Был в Союзе (масса дел — бытовых, наладить быт очень сложно и трудно). Видел Жарова, он расспрашивал о тебе (знает о тебе от своего сына). Жаров — блестящий моряк с невероятными погонами. При встречах все целуются и бурно приветствуют. Встретил Квитко — сильно поношенного. Уже наседают журналы и газеты, и Звэра молодец, что заставила меня в Алма-Ате переписать все рукописи, — остается только раздавать их по редакциям. Фунт в восторге от Москвы, устраивает непрерывные бега по комнатам, благо — квартира огромная. Сейчас идем со Звэрой на «санобработку» — без этого нельзя прописаться…
Старушка из Солотчи прислала письмо — просит поскорей приехать и заключить купчую на дом с усадьбой и со всем содержимым, т. к. она очень слаба и вот-вот умрет. О деньгах уже нет и речи, — она хочет только одного — чтобы дом попал в наши руки. Очевидно, числа 15 марта я с Рувцом поедем в Солотчи дня на три совершить эту операцию. А может быть, поедет только один Рувец… Целую тебя крепко.

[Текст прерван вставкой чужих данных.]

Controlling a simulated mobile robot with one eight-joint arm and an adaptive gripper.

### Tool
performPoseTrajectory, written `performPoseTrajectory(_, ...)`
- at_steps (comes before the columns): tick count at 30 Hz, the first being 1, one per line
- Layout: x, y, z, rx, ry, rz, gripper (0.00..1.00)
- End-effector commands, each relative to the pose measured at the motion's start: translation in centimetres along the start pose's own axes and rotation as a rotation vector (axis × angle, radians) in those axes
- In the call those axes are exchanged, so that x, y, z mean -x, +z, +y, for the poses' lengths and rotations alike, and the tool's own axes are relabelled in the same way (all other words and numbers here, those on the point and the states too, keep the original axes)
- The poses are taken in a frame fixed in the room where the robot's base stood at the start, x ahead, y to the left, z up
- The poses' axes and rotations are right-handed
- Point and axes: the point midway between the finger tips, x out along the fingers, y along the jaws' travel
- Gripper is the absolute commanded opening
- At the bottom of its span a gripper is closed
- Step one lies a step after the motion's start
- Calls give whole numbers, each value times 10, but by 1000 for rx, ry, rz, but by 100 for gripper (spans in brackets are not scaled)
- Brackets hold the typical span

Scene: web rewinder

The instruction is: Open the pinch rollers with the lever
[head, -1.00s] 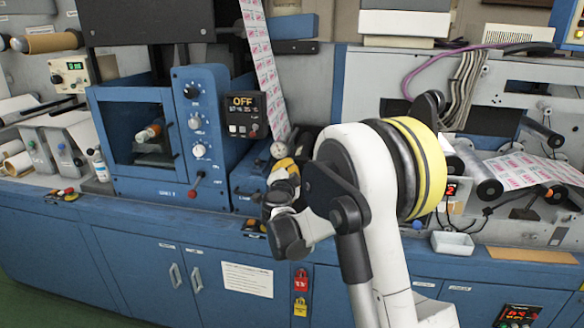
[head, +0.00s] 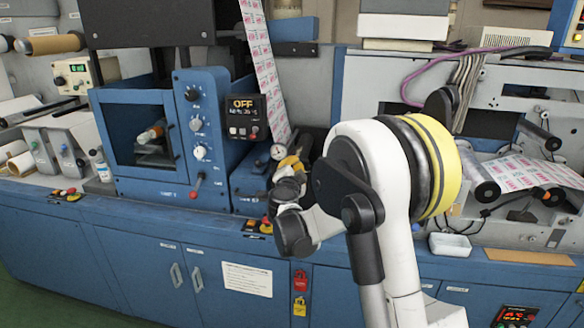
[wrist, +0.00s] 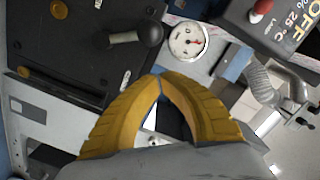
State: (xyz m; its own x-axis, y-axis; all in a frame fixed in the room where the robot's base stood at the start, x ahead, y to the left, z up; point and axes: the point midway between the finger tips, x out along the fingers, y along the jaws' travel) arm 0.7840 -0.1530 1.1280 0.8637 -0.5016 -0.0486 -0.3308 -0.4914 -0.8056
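A short lever with a black ball knob (wrist: 148,36) shows in the wrist view, on a dark plate with brass-coloured screws. It lies ahead and slightly left of my fingertips, apart from them. I cannot tell whether it works the pinch rollers, and no rollers can be made out beside it. My gripper (wrist: 160,78) has yellow ribbed fingers whose tips meet, with nothing seen held between them. In the head view my gripper (head: 291,163) is beside the blue machine housing, partly hidden by my own wrist. Another lever with a red knob (head: 200,177) stands on the blue front.
The control box reading OFF (head: 246,116) and the printed web (head: 264,62) are close to my gripper.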

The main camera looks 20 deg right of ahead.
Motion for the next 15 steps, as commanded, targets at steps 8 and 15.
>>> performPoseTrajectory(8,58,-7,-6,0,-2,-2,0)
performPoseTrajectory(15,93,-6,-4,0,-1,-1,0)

Твой Коста — очень любящий и стареющий.
4 апреля 1943 г. Москва
Серяк, дорогой, очень долго не писал тебе из-за своей поездки в Солотчу. Ездили мы с Рувимом через Владимир и Туму. Дорога довольно сложная, с двумя пересадками. Во Владимире (чудесном старинном городе с Кремлем и соборами) надо сутки ждать поезда на Туму. От Тумы ходит все тот же поездок, но пейзаж немного изменился, — в лесах устроены завалы, между Солотчей и Заборьем — огромные, уже осыпавшиеся рвы и заграждения. Провели в Солотче пять дней, купили дом, устраивали множество хозяйственных дел (землю под огороды, семена, дрова, сено, навоз и т. под.). Была весна, распутица, луга уже были непроходимыми. Местные власти встретили нас весьма почтительно, обещали во всем помочь. Очепь грустно было в бане увидеть все наши вещи, забытые письма, знакомые удочки, рыболовные книги. Трудно было поверить, что и старый дом и сад — все это теперь наше. Вообще, ощущение нереальности не оставляет меня со дня приезда в Москву. Живешь как сквозь сон. Очевидно, чувство полной реальности вернется, когда мы опять будем все вместе и окончится война.

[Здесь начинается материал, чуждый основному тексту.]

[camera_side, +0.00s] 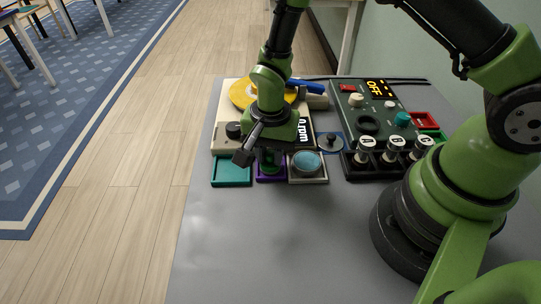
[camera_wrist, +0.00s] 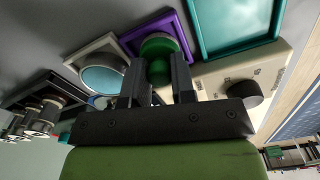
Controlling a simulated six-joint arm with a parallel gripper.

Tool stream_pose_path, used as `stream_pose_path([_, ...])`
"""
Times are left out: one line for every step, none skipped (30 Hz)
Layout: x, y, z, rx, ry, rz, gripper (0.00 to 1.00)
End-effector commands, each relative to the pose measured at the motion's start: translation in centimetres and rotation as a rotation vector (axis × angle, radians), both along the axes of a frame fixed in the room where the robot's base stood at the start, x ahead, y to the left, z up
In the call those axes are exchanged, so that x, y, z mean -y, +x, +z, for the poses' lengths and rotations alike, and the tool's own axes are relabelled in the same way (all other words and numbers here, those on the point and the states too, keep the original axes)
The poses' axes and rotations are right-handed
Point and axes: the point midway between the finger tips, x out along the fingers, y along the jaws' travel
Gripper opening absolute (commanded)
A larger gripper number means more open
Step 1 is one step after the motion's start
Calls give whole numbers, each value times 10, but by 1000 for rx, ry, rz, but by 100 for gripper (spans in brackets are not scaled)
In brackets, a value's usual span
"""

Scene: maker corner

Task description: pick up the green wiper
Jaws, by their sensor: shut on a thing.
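The green wiper (camera_wrist: 160,46) is a round, dark green piece in the wrist view, at the purple tray (camera_wrist: 125,38). My gripper (camera_wrist: 158,74) is shut on it, with one dark finger on each side. In the side view my gripper (camera_side: 268,152) points down over the purple tray (camera_side: 260,177), and the wiper is mostly hidden under it. I cannot tell whether the wiper touches the tray floor.
A teal tray (camera_side: 231,183) stands left of the purple one, and a white tray (camera_side: 309,181) with a blue round pad (camera_side: 306,162) right of it. Behind is a turntable with a yellow disc (camera_side: 238,94). A dark control panel (camera_side: 350,128) stands right. The grey table front (camera_side: 270,240) is clear.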

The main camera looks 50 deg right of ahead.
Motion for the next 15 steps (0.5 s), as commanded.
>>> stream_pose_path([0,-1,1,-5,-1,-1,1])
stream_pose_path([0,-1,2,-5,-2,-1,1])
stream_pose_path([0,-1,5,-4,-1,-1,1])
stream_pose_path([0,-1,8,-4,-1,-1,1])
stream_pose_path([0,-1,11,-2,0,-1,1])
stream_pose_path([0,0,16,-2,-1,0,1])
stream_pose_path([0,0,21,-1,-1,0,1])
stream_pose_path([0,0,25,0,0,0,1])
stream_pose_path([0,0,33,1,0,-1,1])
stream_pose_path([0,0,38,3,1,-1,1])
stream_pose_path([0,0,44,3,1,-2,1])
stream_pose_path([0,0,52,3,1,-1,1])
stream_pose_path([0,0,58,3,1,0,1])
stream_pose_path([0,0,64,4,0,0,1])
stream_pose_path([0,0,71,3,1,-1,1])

Обратно ехали еще сложней — снова через Владимир (через Рязань уже дороги нет, по Оке идет «орловская» вода). Чтобы не сидеть сутки во Владимире, доехали на машине от Владимира до станции Петушки, а оттуда до Москвы — на пригородном поезде. В дороге десятки баб с мешками картофеля подымали руки, просились в машину, но шофер брал только тех, которые в поднятой руке держали пачку папирос, «мерзавчик» водки или два яйца. В дороге я, конечно, простудился. Насморк. Была ужасная погода — мокрый снег, дождь, грязь по колено, и даже мои бутсы не выдержали и промокли. Сейчас понемногу отлеживаюсь. Самое трогательное, что я видел в дороге (среди многих страшных вещей), это собачка «Дымок», которая провожала в вагоне узкоколейки на фронт своего хозяина — бойца из Спас-Клепиков.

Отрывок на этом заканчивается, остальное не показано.